Often we are defensive after we get some feedback, but, in my experience, the more triggered I am, the more true the feedback. If someone were to call you what you are not, then you would not experience emotion. You’d think “who cares?” But when someone says something that lands, we can feel our response build and grow inside of us. I.e If you call an honest man a liar, he will be indifferent but if you call a dishonest man a liar, he might try to hurt you. 

The point is that we have conditioned ourselves to react a certain way to our emotions and our beliefs about ourselves. So when someone critiques us, instead of accepting it, we deflect it and continue on being whatever we are being. It feels like they are attacking our identity when, in essence, they are merely critiquing a set of behavior that is bothersome.

Try saying thank you instead, even if they are dead wrong, it is good practice for patience. Also, take feedback for what it is: words.

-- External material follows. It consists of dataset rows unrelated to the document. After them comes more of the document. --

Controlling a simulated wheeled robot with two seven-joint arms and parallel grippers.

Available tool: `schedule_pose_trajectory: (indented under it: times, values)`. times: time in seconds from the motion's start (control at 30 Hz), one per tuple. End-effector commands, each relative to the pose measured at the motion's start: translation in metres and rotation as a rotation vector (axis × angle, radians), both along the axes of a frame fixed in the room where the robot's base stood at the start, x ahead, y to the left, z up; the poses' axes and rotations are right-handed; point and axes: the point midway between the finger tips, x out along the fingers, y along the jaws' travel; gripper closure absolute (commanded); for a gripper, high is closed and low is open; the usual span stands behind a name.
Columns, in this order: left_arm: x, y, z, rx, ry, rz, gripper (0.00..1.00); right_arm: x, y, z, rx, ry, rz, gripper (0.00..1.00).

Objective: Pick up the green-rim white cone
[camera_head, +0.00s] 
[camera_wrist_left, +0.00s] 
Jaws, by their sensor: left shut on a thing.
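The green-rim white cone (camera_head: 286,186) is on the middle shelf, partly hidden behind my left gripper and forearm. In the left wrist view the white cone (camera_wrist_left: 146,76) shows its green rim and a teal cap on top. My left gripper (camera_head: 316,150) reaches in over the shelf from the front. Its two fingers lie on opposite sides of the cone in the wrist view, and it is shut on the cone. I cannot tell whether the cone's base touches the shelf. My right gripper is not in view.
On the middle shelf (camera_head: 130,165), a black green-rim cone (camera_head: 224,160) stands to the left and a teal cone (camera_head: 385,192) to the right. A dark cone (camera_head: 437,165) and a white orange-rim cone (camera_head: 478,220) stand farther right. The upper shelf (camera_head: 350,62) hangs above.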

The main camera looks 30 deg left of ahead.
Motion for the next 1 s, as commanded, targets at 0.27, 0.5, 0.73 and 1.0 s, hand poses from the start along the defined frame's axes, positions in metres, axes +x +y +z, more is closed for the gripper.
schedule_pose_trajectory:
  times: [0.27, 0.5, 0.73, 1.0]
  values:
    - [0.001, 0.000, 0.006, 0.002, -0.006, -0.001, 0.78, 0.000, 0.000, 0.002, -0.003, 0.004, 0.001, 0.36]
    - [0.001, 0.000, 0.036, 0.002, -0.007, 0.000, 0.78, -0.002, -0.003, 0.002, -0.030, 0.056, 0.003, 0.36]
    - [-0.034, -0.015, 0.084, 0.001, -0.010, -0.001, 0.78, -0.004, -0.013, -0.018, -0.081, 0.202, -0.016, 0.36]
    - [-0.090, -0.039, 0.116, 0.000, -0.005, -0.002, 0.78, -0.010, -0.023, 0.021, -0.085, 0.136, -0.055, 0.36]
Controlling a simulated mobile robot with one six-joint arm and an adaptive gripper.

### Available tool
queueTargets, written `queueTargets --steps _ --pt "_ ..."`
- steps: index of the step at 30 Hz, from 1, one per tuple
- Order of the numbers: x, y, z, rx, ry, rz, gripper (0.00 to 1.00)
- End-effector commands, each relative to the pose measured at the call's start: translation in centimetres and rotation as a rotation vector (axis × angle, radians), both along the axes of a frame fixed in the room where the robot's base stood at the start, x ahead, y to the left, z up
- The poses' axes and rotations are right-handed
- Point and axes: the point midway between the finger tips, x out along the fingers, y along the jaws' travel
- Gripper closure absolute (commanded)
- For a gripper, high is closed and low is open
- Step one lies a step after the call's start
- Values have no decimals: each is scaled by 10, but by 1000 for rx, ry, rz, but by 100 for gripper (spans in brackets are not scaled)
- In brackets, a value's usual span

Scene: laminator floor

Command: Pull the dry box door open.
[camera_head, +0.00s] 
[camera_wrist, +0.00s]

Three: Be consistent and be committed moving forward. 

In scientific experiments there are dependent variables, independent variables, and constants. The dependent are dependent upon the outcome, the measured data. Whereas the independent variables are manipulated in the experiment.

As humans, free will enables us to view everything as impermanent, ever-changing. Constants are the most important variables to focus on though, this helps scientists to further understand results and also enables replicated and repeated testing. Or, in our case, replicated and repeated failure and success. You would like to repeat the latter, right?

In science, this might be temperature, size, pH, or instrumental measures, but in everyday life, we use values. Things like integrity, confidence, passion, love, courage, etc. The level of alignment we feel internally with these values are our objective data on which we can understand ourselves.

How we stick to our values is how we are typically judged inaccurately. Often we try to connect our head to our heart by putting our heads up our you know what. Similarly, as an experiment can be unreliable, our judgement of ourselves can be just as untrustworthy. The way in which an experiment can be inaccurate, we can have unrealistic beliefs about ourselves and our abilities. 

“Everything can be taken from a man but one thing: the last of the human freedoms — to choose one’s attitude in any given set of circumstances, to choose one’s own way.” -Viktor Frankl, Man’s Search for Meaning

We might not be able to choose what happens and we end up having, we may not even be able to choose what we are forced to do to get by and make ends meet, but we can choose who we are going to be, what attitude we are choosing to have in any given set of circumstances. Perhaps the authentic life we want to live can be replicated, refined and repeated. We can maintain that consistency today, tomorrow and even long after our time here.